Out-of-state couples can't marry in Massachusetts

? In a disappointment for the gay rights movement, the state’s highest court ruled Thursday that same-sex couples from states where gay marriage is prohibited cannot tie the knot in Massachusetts.

Gov. Mitt Romney, a Republican who is considering a run for president in 2008, welcomed the decision, saying he did not want Massachusetts to become “the Las Vegas of same-sex marriage.”

The Supreme Judicial Court upheld a 1913 state law that forbids nonresidents to marry in Massachusetts if their marriage would not be recognized in their home state.

If the court had struck down the law, Massachusetts would have been thrown open to gay couples from across the country to get married. Then they could have returned to their home states to fight for legal recognition for those marriages.

Massachusetts “has a significant interest in not meddling in matters in which another state, the one where a couple actually resides, has a paramount interest,” Justice Francis Spina wrote.

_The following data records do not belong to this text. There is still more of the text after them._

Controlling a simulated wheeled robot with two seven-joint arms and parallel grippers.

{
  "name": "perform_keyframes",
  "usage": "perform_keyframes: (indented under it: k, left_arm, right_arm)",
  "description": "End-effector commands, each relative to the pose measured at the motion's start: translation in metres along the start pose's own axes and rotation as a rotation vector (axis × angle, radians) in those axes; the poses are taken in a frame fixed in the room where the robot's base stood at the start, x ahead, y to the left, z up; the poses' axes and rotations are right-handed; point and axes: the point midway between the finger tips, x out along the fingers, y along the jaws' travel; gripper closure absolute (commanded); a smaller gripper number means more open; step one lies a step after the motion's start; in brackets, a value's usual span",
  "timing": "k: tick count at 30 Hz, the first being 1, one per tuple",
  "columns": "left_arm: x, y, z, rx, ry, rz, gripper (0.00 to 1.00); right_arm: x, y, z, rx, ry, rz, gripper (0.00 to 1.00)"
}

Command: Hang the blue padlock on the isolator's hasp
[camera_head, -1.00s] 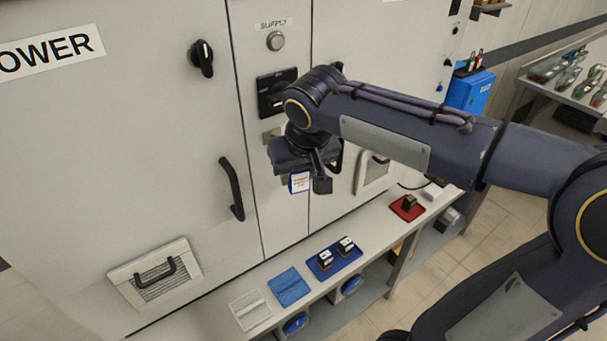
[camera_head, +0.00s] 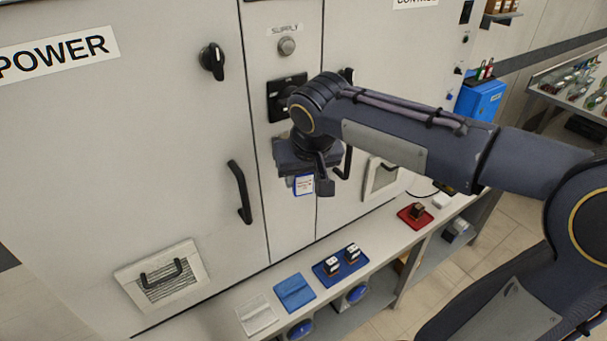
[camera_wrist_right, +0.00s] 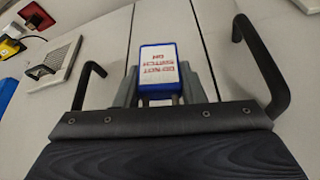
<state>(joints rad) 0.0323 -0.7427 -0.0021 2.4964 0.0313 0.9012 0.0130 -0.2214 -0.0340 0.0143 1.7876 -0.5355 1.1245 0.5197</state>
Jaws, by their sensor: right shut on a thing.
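The blue padlock (camera_wrist_right: 157,72) has a white label with red lettering and sits between the fingers of my right gripper (camera_wrist_right: 160,92), which is shut on it. In the head view the padlock (camera_head: 303,186) shows below my right gripper (camera_head: 308,172), in front of the cabinet's middle panel. The isolator (camera_head: 279,99) is a black switch on that panel, above the gripper and partly covered by my right wrist. The hasp is hidden behind my wrist and gripper, so I cannot tell whether the padlock touches it. My left gripper is not in view.
Black door handles (camera_head: 240,192) stand out on the cabinet doors. The bench (camera_head: 375,230) below holds a white mat (camera_head: 257,315), a blue mat (camera_head: 294,292), a blue tray (camera_head: 328,274) with two padlock-like blocks, and a red tray (camera_head: 406,219) with a dark block.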

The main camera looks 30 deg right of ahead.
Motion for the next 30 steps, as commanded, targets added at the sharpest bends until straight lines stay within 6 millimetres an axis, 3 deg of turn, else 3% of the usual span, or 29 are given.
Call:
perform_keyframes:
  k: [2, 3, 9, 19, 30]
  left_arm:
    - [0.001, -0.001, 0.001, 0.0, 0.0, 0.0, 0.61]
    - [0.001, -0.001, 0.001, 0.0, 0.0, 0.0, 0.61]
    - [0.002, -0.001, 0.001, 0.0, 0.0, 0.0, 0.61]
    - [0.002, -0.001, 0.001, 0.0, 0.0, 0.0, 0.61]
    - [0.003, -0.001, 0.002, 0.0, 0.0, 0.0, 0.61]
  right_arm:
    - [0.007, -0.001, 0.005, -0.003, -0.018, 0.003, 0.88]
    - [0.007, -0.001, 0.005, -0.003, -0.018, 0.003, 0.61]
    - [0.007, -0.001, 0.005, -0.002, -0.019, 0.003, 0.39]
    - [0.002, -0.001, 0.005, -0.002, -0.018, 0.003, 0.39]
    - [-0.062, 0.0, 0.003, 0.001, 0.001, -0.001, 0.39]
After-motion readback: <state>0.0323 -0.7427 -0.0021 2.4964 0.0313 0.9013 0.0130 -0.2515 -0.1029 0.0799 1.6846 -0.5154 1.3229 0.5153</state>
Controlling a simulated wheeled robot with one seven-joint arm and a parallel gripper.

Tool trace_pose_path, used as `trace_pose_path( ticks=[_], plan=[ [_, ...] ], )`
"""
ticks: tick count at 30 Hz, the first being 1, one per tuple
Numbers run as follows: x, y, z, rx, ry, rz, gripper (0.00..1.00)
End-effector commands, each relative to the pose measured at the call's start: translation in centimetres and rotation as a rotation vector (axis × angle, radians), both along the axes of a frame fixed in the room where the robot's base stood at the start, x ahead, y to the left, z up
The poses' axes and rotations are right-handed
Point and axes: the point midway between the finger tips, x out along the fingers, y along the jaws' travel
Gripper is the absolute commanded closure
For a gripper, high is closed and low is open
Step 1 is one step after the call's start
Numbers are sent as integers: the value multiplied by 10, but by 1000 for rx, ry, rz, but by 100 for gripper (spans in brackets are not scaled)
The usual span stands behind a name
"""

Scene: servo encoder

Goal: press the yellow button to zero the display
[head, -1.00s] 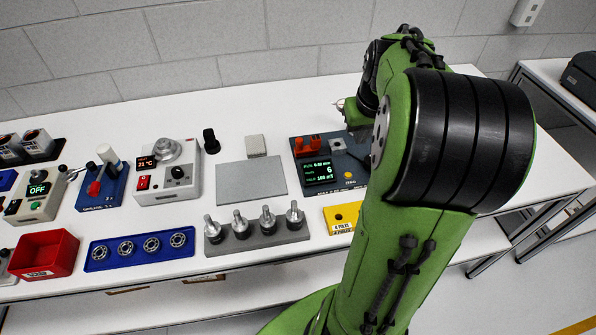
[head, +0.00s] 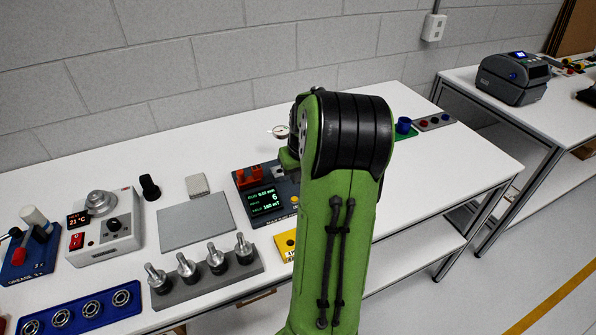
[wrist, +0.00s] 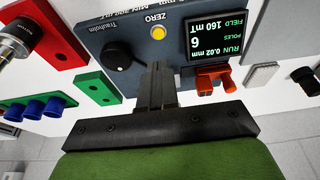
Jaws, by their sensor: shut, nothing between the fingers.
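The dark blue encoder unit (head: 284,192) stands on the bench, partly behind my arm in the head view. Its lit display (head: 265,199) shows a 6; in the wrist view the display (wrist: 218,36) reads run 0.02 mm, poles 6, field 160 mT. The round yellow button (wrist: 158,32), beside the word ZERO, also shows in the head view (head: 295,199) at my arm's edge. My gripper (wrist: 157,66) is shut and empty over the unit, its tips apart from the button in the picture. Their height above the panel is unclear. My arm hides the gripper in the head view.
A black knob (wrist: 117,55) and orange-red blocks (wrist: 212,78) flank my fingers on the unit. A yellow block (head: 285,245) and a grey holder with metal posts (head: 208,278) stand in front. A grey plate (head: 195,222) lies to the left.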

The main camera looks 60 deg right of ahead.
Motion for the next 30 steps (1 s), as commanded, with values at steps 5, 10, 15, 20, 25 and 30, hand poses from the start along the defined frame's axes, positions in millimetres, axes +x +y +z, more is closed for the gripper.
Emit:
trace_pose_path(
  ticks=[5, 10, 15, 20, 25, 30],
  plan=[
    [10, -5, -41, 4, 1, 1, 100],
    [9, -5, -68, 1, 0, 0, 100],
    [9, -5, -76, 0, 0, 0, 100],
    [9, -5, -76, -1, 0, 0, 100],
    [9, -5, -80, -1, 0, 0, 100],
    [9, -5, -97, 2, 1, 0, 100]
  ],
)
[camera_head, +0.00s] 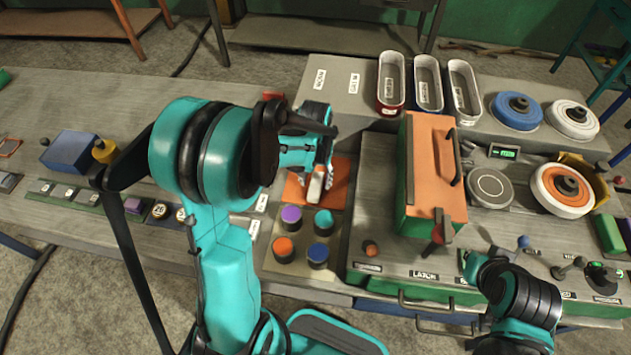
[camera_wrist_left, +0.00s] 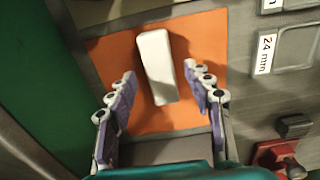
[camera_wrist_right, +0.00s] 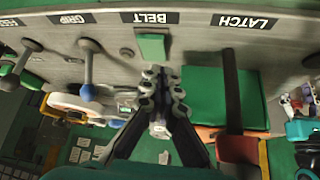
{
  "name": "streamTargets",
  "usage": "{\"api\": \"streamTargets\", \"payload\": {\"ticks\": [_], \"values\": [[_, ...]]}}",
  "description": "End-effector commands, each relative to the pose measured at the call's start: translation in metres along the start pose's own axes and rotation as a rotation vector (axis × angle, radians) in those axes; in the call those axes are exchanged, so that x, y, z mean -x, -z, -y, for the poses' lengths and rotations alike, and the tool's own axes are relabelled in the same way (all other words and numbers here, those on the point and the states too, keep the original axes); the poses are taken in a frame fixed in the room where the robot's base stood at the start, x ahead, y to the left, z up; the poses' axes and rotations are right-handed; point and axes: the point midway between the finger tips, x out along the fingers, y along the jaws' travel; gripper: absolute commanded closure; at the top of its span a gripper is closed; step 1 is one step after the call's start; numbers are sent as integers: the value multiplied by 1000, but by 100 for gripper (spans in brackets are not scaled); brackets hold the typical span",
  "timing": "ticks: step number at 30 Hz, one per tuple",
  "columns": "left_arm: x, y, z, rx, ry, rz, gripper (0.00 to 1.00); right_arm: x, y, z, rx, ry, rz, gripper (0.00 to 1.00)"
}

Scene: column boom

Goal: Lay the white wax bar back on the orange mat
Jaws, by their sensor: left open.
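The white wax bar (camera_wrist_left: 157,65) lies over the orange mat (camera_wrist_left: 115,58) in the left wrist view, inside the mat's outline and slightly slanted. It looks flat on the mat. My left gripper (camera_wrist_left: 160,78) is open, with one finger on each side of the bar and a gap on both sides. In the head view the bar (camera_head: 316,188) shows just below the left gripper (camera_head: 318,172), and the mat (camera_head: 341,180) is partly covered by the hand. My right gripper (camera_wrist_right: 161,88) is shut and empty in front of the machine panel, away from the mat.
A holder with several coloured knobs (camera_head: 321,251) stands just in front of the mat. An orange-topped green box (camera_head: 429,170) stands right of it. Three oval tins (camera_head: 427,85) stand behind. Levers and a green BELT button (camera_wrist_right: 152,47) are near my right gripper.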

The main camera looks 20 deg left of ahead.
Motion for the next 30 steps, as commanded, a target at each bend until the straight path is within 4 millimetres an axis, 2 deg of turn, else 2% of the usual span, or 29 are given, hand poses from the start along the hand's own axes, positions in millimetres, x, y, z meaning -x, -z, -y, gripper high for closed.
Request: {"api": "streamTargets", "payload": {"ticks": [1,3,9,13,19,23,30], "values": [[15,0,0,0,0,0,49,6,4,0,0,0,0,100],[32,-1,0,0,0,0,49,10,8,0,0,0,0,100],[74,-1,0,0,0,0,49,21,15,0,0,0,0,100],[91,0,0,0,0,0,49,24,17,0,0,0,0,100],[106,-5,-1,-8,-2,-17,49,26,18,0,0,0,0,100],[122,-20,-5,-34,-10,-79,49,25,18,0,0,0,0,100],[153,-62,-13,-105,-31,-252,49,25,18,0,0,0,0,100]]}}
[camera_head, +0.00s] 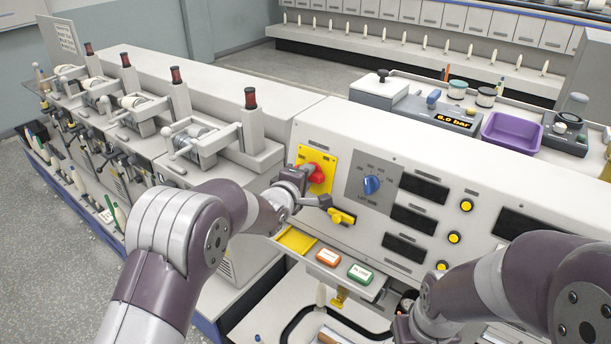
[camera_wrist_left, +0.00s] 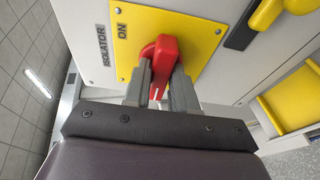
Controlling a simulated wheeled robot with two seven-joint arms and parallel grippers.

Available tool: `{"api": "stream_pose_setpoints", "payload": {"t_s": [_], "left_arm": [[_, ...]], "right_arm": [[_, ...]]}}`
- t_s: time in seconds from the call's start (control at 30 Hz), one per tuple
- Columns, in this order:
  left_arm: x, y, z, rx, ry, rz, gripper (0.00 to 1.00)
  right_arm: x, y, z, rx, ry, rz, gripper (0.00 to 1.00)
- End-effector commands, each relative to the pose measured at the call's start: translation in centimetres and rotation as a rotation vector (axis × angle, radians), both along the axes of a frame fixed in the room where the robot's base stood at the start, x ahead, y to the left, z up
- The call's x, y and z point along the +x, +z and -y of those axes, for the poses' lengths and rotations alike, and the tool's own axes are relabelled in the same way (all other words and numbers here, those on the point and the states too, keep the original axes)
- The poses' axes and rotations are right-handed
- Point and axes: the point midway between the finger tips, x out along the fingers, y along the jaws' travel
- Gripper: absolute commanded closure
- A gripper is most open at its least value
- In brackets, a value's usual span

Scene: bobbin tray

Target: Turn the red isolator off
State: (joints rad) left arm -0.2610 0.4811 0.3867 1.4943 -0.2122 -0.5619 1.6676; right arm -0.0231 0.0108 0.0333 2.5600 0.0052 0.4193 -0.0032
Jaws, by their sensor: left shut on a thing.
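The red isolator (camera_head: 317,171) is a rotary handle on a yellow plate (camera_head: 327,157) at the left end of the grey machine front. In the left wrist view the red handle (camera_wrist_left: 163,62) sits between my left gripper's (camera_wrist_left: 160,85) two grey fingers, which close on its sides. A white line shows on the handle's near end. Labels reading ISOLATOR and ON show on and beside the yellow plate (camera_wrist_left: 200,22). In the head view my left gripper (camera_head: 306,180) reaches the handle from the front left. My right arm is at lower right, its fingers out of sight.
A blue rotary knob (camera_head: 372,185) is right of the isolator, with a yellow handle (camera_head: 341,217) below. An open drawer (camera_head: 375,290) with orange and green labelled blocks juts out underneath. Spindle units with red-topped posts (camera_head: 251,98) stand left. A purple tray (camera_head: 512,132) is on top.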

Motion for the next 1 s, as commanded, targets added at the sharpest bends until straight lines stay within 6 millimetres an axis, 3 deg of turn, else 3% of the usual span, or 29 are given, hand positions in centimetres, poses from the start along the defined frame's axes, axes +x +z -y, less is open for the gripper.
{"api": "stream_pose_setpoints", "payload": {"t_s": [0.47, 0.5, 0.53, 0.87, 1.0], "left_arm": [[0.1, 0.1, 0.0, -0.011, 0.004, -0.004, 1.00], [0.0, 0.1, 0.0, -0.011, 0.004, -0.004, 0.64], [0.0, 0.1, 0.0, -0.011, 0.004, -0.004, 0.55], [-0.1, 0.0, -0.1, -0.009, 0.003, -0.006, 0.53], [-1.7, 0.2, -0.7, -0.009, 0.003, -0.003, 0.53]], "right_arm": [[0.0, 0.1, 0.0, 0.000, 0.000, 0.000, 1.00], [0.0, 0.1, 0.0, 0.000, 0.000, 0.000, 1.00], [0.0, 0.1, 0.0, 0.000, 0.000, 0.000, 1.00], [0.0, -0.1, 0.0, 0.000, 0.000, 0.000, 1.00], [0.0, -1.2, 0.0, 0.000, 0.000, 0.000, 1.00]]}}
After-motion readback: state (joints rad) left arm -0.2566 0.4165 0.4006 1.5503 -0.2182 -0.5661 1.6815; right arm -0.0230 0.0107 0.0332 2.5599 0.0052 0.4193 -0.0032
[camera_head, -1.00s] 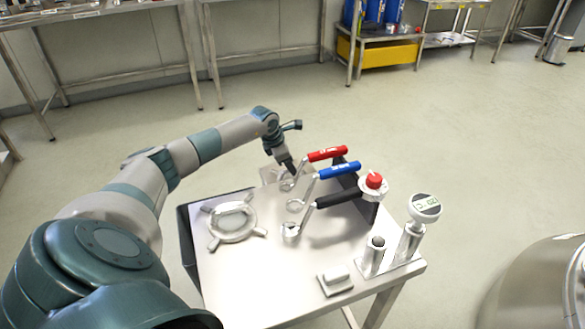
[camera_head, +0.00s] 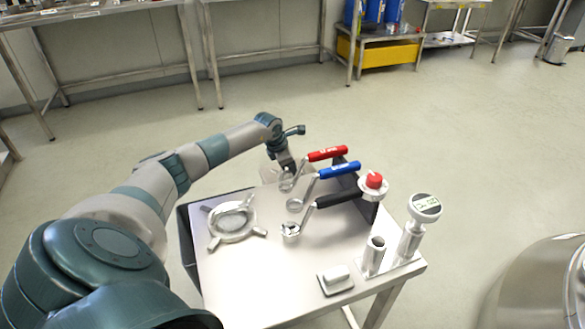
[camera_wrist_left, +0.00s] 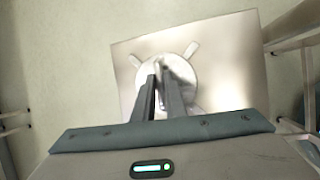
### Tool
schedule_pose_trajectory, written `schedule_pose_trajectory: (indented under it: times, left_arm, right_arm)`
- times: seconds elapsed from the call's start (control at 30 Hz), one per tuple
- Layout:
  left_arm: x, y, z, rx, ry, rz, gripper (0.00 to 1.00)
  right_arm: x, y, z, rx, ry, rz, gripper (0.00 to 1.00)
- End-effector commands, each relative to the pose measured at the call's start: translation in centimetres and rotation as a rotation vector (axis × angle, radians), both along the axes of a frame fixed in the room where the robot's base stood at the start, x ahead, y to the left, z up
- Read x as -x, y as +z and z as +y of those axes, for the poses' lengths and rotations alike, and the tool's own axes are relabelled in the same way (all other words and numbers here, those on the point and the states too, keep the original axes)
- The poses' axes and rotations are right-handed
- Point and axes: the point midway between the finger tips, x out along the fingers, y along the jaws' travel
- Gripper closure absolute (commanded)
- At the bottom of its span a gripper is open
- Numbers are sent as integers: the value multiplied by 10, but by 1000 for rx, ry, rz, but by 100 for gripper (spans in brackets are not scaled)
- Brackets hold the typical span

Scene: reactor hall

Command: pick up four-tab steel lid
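The four-tab steel lid (camera_head: 232,221) lies flat on the left part of the steel table, a round disc with tabs sticking out. It also shows in the left wrist view (camera_wrist_left: 182,74), partly hidden behind my fingers. My left gripper (camera_head: 287,171) is above the far side of the table, beyond and to the right of the lid, and apart from it. In the left wrist view its two fingers (camera_wrist_left: 161,85) have a narrow gap between them, with nothing visibly held. My right gripper is not in view.
Tools with red (camera_head: 328,153), blue (camera_head: 340,170) and black (camera_head: 338,199) handles stand right of the lid, close to my left gripper. The table's near middle is bare.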

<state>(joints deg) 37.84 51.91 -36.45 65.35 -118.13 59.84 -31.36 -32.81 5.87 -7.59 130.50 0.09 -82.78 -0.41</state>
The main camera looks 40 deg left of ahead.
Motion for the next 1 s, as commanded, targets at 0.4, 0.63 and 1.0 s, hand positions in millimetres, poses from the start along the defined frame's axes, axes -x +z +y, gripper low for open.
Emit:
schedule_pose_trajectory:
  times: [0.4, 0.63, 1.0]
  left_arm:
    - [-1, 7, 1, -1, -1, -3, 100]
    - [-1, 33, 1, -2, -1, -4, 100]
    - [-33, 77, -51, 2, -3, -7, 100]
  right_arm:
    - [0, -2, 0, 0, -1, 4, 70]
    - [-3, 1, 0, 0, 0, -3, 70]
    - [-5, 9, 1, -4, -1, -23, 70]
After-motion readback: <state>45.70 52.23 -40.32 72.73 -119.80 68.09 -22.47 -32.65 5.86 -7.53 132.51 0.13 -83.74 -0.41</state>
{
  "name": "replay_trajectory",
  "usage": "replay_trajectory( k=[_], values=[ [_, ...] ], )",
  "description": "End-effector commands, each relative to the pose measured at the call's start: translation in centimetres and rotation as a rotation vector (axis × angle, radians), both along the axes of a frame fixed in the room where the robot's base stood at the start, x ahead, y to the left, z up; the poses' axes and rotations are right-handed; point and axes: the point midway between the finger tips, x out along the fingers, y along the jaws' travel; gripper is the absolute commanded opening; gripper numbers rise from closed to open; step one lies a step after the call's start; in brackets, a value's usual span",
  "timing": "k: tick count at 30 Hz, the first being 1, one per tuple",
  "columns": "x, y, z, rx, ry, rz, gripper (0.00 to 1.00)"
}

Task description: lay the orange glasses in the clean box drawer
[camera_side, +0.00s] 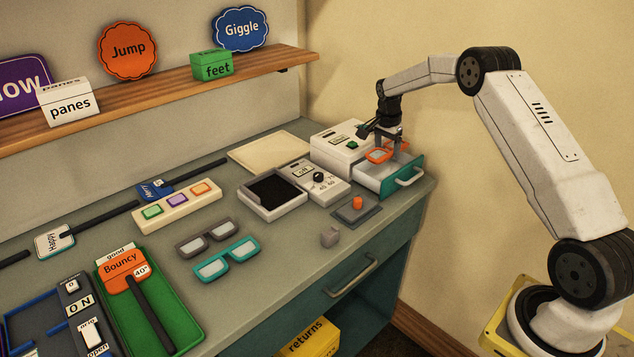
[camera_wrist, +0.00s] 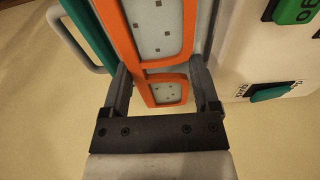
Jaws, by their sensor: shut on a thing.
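The orange glasses (camera_side: 378,155) are between the fingers of my gripper (camera_side: 390,147), over the open drawer (camera_side: 406,182) of the white box (camera_side: 338,146). The drawer has a teal front and a pale handle and is pulled out to the right. In the wrist view the orange frame (camera_wrist: 125,45) runs up between my two fingers (camera_wrist: 165,88), which are shut on it. The teal drawer front (camera_wrist: 97,38) lies just left of it. I cannot tell whether the glasses touch the drawer floor.
Grey glasses (camera_side: 207,238) and teal glasses (camera_side: 227,260) lie on the bench. A wooden shelf (camera_side: 150,101) runs along the back wall.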

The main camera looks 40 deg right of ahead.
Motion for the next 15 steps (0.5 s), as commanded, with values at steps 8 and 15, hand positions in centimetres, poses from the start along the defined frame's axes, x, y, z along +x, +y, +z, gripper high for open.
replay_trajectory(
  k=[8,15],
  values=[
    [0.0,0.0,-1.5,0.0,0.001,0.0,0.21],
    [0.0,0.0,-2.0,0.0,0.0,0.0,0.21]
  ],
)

The state “can reasonably believe that nonresident same-sex couples primarily are coming to this commonwealth to marry because they want to evade the marriage laws of their home states, and that Massachusetts should not be encouraging such evasion.”

According to the Registry of Vital Records and Statistics, 7,341 gay couples tied the knot in Massachusetts between the first marriages in May 2004 and December 2005. The state does not track how many out-of-state couples were given licenses in Massachusetts.

Eight gay couples from surrounding states had challenged the 93-year-old law. Five of those eight couples received marriage licenses in Massachusetts before the governor ordered city and town clerks to enforce the 1913 law.

In Thursday’s ruling, six justices ruled against the gay couples in two separate opinions.